What to produce
Transcribe the material verbatim in full; the pictures do not belong in the copy.

Available data

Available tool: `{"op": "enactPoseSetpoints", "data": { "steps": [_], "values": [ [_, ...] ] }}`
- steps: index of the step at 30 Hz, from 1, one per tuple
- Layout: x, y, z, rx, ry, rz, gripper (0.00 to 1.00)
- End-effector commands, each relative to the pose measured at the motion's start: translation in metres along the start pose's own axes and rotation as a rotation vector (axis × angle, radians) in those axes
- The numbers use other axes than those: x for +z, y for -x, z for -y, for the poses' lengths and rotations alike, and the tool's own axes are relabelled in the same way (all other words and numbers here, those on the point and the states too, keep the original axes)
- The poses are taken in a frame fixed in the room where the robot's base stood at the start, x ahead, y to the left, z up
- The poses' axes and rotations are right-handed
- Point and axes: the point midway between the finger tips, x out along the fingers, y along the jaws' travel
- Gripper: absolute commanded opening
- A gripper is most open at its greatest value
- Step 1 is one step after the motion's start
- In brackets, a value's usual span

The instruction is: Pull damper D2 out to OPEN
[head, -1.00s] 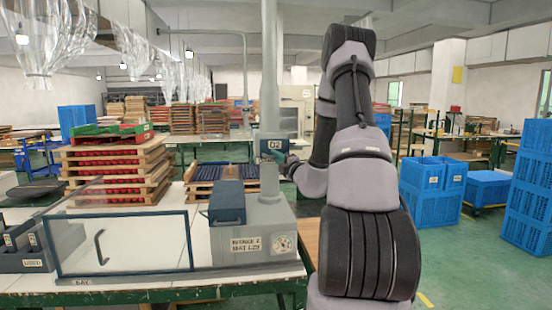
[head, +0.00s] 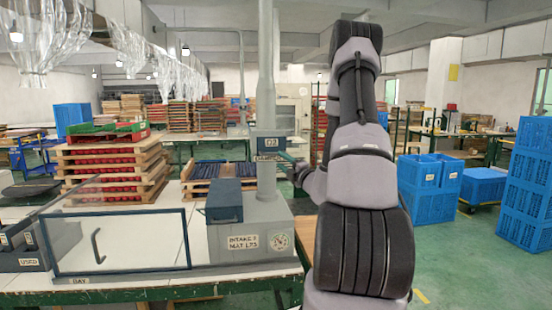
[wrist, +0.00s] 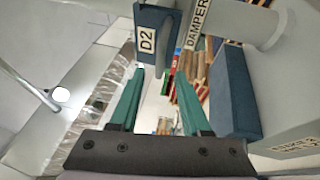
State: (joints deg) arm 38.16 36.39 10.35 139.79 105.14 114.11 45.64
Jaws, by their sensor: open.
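Damper D2 is a blue plate (head: 271,144) with a white D2 label, mounted on the grey vertical duct (head: 266,90). A DAMPER label shows just below it. In the wrist view the blue D2 plate (wrist: 150,38) is at the top centre, beside the pale duct and the DAMPER label (wrist: 195,28). My gripper (wrist: 160,75) is open, its two teal fingers pointing toward the plate's lower end. In the head view my gripper (head: 287,157) is just right of the plate, small and partly hidden by my arm. Contact cannot be told.
The grey intake housing (head: 250,238), with a gauge and a blue box (head: 224,201) on it, stands below the duct. A clear-fronted bay (head: 120,240) is at left. Stacked wooden trays (head: 110,170) stand behind. Blue crates (head: 430,185) stand at right on green floor.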

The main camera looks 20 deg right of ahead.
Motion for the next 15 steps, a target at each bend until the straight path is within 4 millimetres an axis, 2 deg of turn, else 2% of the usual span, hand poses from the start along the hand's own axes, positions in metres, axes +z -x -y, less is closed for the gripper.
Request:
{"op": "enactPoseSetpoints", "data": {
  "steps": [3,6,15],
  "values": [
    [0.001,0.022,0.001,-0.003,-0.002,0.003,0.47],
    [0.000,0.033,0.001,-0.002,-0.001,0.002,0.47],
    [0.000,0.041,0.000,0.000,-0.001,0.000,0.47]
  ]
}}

Task answer
Available tool: `{"op": "enactPoseSetpoints", "data": { "steps": [_], "values": [ [_, ...] ] }}`
- steps: index of the step at 30 Hz, from 1, one per tuple
- Layout: x, y, z, rx, ry, rz, gripper (0.00 to 1.00)
- End-effector commands, each relative to the pose measured at the motion's start: translation in metres along the start pose's own axes and rotation as a rotation vector (axis × angle, radians) in those axes
- The numbers use other axes than those: x for +z, y for -x, z for -y, for the poses' lengths and rotations alike, and the tool's own axes are relabelled in the same way (all other words and numbers here, those on the point and the states too, keep the original axes)
- The poses are taken in a frame fixed in the room where the robot's base stood at the start, x ahead, y to the left, z up
- The poses' axes and rotations are right-handed
- Point and axes: the point midway between the finger tips, x out along the fingers, y along the jaws' travel
- Gripper: absolute commanded opening
- A gripper is most open at its greatest value
- Step 1 is one step after the motion's start
- In brackets, a value's usual span

The instruction is: Pull damper D2 out to OPEN
[head, -1.00s] 
[head, +0.00s] 
[wrist, +0.00s] 
State: (joints deg) arm 38.16 36.39 10.35 139.79 105.14 114.11 45.64
Jaws, by their sensor: open.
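Damper D2 is a blue plate (head: 271,144) with a white D2 label, mounted on the grey vertical duct (head: 266,90). A DAMPER label shows just below it. In the wrist view the blue D2 plate (wrist: 150,38) is at the top centre, beside the pale duct and the DAMPER label (wrist: 195,28). My gripper (wrist: 160,75) is open, its two teal fingers pointing toward the plate's lower end. In the head view my gripper (head: 287,157) is just right of the plate, small and partly hidden by my arm. Contact cannot be told.
The grey intake housing (head: 250,238), with a gauge and a blue box (head: 224,201) on it, stands below the duct. A clear-fronted bay (head: 120,240) is at left. Stacked wooden trays (head: 110,170) stand behind. Blue crates (head: 430,185) stand at right on green floor.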

The main camera looks 20 deg right of ahead.
Motion for the next 15 steps, a target at each bend until the straight path is within 4 millimetres an axis, 2 deg of turn, else 2% of the usual span, hand poses from the start along the hand's own axes, positions in metres, axes +z -x -y, less is closed for the gripper.
Request:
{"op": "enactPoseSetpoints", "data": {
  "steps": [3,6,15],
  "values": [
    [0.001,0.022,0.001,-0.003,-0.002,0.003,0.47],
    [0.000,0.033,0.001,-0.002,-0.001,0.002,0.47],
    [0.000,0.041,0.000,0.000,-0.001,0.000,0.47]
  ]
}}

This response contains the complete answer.